O Erro Ortográfico
Na semana em
que uma delegação da Academia das Ciências de Lisboa promoveu na Assembleia da
República uma abordagem sobre rectificações necessárias e urgentes ao Erro
Ortográfico – cuidado, que há mais gente por aí certificada ao domingo ou
'adoutorados' por soma de cupões da Farinha
Amparo -, li um artigo sobre os erros ortográficos nos comunicados da Casa
Branca, publicado pelo insuspeito The Guardian. Confrangedor e banal, a
arrogância do cobói abafará os precários do alfabeto inglês.
Por cá tem
sido um fartote, por ventura nunca se escreveu tão mal e há muito boa gente que
já se encosta ao disparate do Erro Ortográfico (para haver um acordo tinha de
haver signatários desse acordo, mas até agora não houve consenso) para escrever
deficientemente.

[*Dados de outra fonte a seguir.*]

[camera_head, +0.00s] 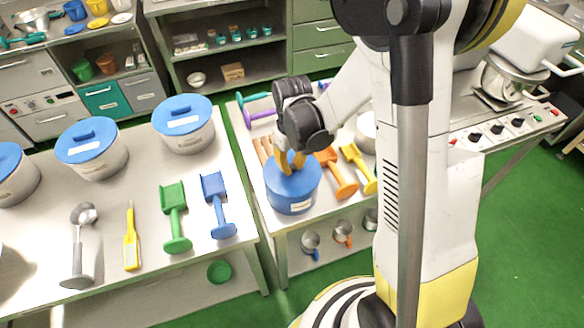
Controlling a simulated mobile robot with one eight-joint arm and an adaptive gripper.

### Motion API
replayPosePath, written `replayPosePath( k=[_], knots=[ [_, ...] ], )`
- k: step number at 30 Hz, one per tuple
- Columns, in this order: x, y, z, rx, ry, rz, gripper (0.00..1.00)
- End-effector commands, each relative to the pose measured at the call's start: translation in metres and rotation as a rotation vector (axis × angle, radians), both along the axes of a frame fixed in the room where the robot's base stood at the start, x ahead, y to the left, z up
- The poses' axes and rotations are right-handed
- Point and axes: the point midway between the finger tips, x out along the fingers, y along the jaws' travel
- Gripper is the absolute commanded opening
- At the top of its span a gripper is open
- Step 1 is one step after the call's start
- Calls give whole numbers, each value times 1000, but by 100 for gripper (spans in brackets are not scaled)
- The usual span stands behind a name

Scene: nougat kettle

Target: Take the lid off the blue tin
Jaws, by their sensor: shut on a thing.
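The blue tin (291,197) stands upright near the left front corner of the right-hand table and carries a small pale label low on its side. Its blue lid (309,174) is at the top of the tin, and I see no clear gap between them. My gripper (291,166) points down from above, its yellow-orange fingers shut on the lid near its middle. The fingers and wrist hide the gripped part and the back of the lid.
Orange (337,173) and yellow (358,167) scoops lie right of the tin. The left table (150,215) holds white tubs with blue lids (184,120), a green scoop (174,217) and a blue scoop (217,206). A narrow gap separates the tables.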

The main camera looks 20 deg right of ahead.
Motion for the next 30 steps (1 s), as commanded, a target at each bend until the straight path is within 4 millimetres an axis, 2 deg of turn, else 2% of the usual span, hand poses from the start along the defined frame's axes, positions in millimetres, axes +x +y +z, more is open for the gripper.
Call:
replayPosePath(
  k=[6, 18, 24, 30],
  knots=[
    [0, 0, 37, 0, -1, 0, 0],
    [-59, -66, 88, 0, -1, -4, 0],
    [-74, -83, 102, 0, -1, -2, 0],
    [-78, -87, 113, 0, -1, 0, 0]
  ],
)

O meu rígido professor da 4.ª classe deixaria as mãos a arder
a muito nariz levantado da nossa praça.
Há dois dias,
na abertura do portal Sapo vi um anúncio da MEO. Prometia à clientela da
operadora que se iria apaixonar com letra grande (A), escrito numa tarja rosa,
quando o correcto seria apaixonar com letra maiúscula.
Talvez um
criativo da agência de publicidade contratada pela MEO nos queira dizer que o
defeito é feitio. Mas não é. É erro. Das letras do abecedário não se diz grande
ou pequeno, mas maiúsculo ou minúsculo. Ou será que os alvos do anúncio estão
tão bem identificados que a mensagem passa muito melhor defeituosa? Perdoa-lhes
Camões, que eles não sabem mas fazem.
Ainda esperei
(até hoje) um laivo de inteligência por parte do governo ao receber a proposta
de afinação do Erro Ortográfico em vigor, a que chama Acordo, mas o ministro
dos Negócios Estrangeiros – por onde andarão os da Educação e da Cultura? –
proferiu, em resposta, uma daquelas declarações que eles empinam quando chegam
ao poder. É um manual secreto que ensina a todos que entram para as cadeiras da
governação como falar sem nada dizer mantendo a compostura, o tom e o ar de
estarem a dissertar profundamente sobre coisas muito pensadas.
Confesso que
nunca fui à bola com este senhor, que esteve ao lado dos que nos trouxeram a
mais uma bancarrota, a de 2011, comentador trauliteiro que revelava restos de
um trotskismo mal enterrado. Mas tem vocação para ministro, percebe-se.
Disse que não
era este o tempo para alterar um Acordo assinado e em vigor em dois países,
Portugal e Brasil (não é verdade, senhor ministro, há muito que o povo
brasileiro adoptou maneirismos que agora fomos copiar), esperando-se que o
resto da lusofonia o faça. Quando? Porquê perder a alma?
Este Erro
Ortográfico viola o princípio científico de uma língua, a etimologia que criou
vocábulos e estes um discurso escrito e falado coerente.
Para quando,
senhor ministro, o tempo certo para corrigir os erros que vão sendo somados,
essas calendas gregas vulgares em política, esta deriva que está a criar mais
analfabetos funcionais, apesar de, nas tiradas inflamadas dos últimos governos,
dizerem que temos as gerações mais qualificadas, quando o correcto seria dizer
mais certificadas?
Dá-se, por ventura,
ao luxo de anotar os erros que os jornais, em papel e virtuais, publicam sem
uma correcção a posteriori, porque
das duas alguma, ou já ninguém sabe corrigir, ou esquecer dá mais jeito?
Talvez o
senhor ministro sacuda a importância de uma língua correcta – é a nossa – por
ter outros assuntos mais urgentes, como por exemplo, aclarar se devemos cortar
relações diplomáticas com o Iraque ou prepararmo-nos para a guerra – a agressão
ao miúdo português foi comprada e todos se calaram. Diplomacia e livro de
cheques. Soberania, logo se vê. A ironia serve este tempo.
Andamos de
cócoras em tantas horas do dia que dava gosto ouvir por uma vez a diferença que
não batesse na vulgaridade, no lugar-comum, no mais do mesmo que mantém os do
poder no poder e os outros no rebanho.